Smart money weekly; Floods wreaking havoc, understanding advice, redesigning your life and Pivot for the win

Ben Nash
Hey team,

Happy Monday.

This week the team and I had the pleasure of attending the Independent Financial Advisers (IFA) excellence awards, where we were completely blown away to be recognised in a bunch of their awards categories:

🏆Self-licensed firm of the year (finalist)
🏆Wellness program of the year (finalist)
🏆Digital advice strategy of the year (finalist)
🏆Transformation of the year (finalist)
🏆Best client servicing adviser (finalist)
🏆Marketing program of the year
🏆Industry thought leader of the year
🏆Innovator of the year (finalist)
🏆Practice principal of the year (finalist)
🏆IFA excellence award (finalist – company)
🏆IFA excellence award (finalist – individual)

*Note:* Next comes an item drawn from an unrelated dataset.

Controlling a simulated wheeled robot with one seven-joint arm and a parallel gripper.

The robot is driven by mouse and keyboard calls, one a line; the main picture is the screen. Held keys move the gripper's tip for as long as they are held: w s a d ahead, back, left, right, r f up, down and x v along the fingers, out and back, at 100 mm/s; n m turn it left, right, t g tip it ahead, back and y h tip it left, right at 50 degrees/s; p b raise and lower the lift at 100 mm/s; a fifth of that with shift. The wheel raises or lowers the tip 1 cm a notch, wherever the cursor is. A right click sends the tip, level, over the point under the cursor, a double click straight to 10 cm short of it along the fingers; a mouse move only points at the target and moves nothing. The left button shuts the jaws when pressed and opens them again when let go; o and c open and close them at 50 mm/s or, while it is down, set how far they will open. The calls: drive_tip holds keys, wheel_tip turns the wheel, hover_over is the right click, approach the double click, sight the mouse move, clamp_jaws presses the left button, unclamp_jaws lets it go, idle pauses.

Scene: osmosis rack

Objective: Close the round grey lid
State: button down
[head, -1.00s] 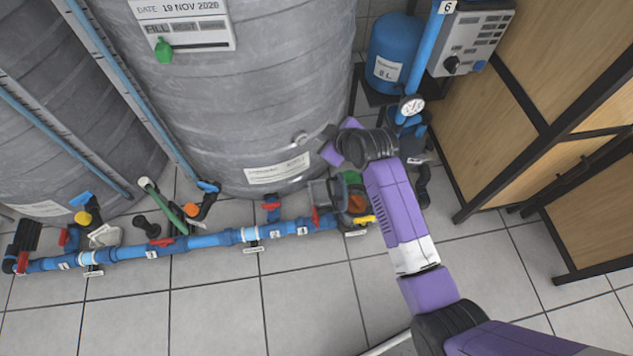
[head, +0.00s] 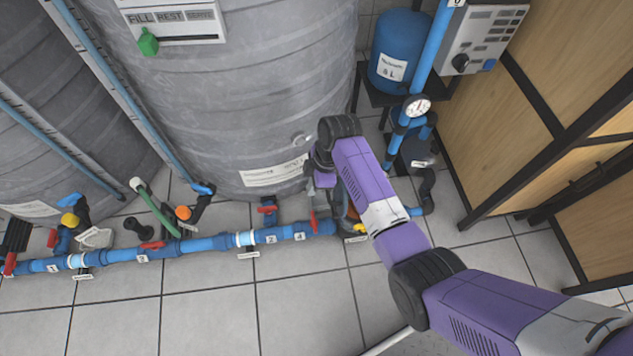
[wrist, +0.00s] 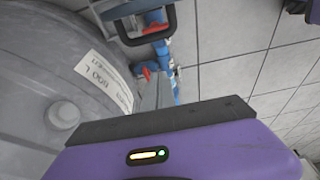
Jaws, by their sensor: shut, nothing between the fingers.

To me, this demonstrates the willingness of our clients, community, and team to lean into our crazy ideas and try new things to push the boundaries of great financial advice, and for that, we want to say a MASSIVE THANK YOU.

Upcoming events:
Be smarter with your tax. Jump on our session next week to learn the tips and tricks around your tax position and how to make better decisions. Check out all our other upcoming events below as well.

Share market wrap
The ASX this week has defied losses on Wall Street. The Australian market saw a slight increase after the news from our October unemployment figures. These figures detailed the unemployment rate dropping from 3.5 per cent to 3.4 percent which is an almost 50-year low. We also saw quarterly wage growth of 1.2 per cent in the private sector which is the strongest in 12 years. The war in Russia and Ukraine has now affected Poland as their soil was hit by a missile strike killing two people.  These rising tensions resulted in the European indices falling throughout the week. The Aussie dollar is sitting around 67 US cents.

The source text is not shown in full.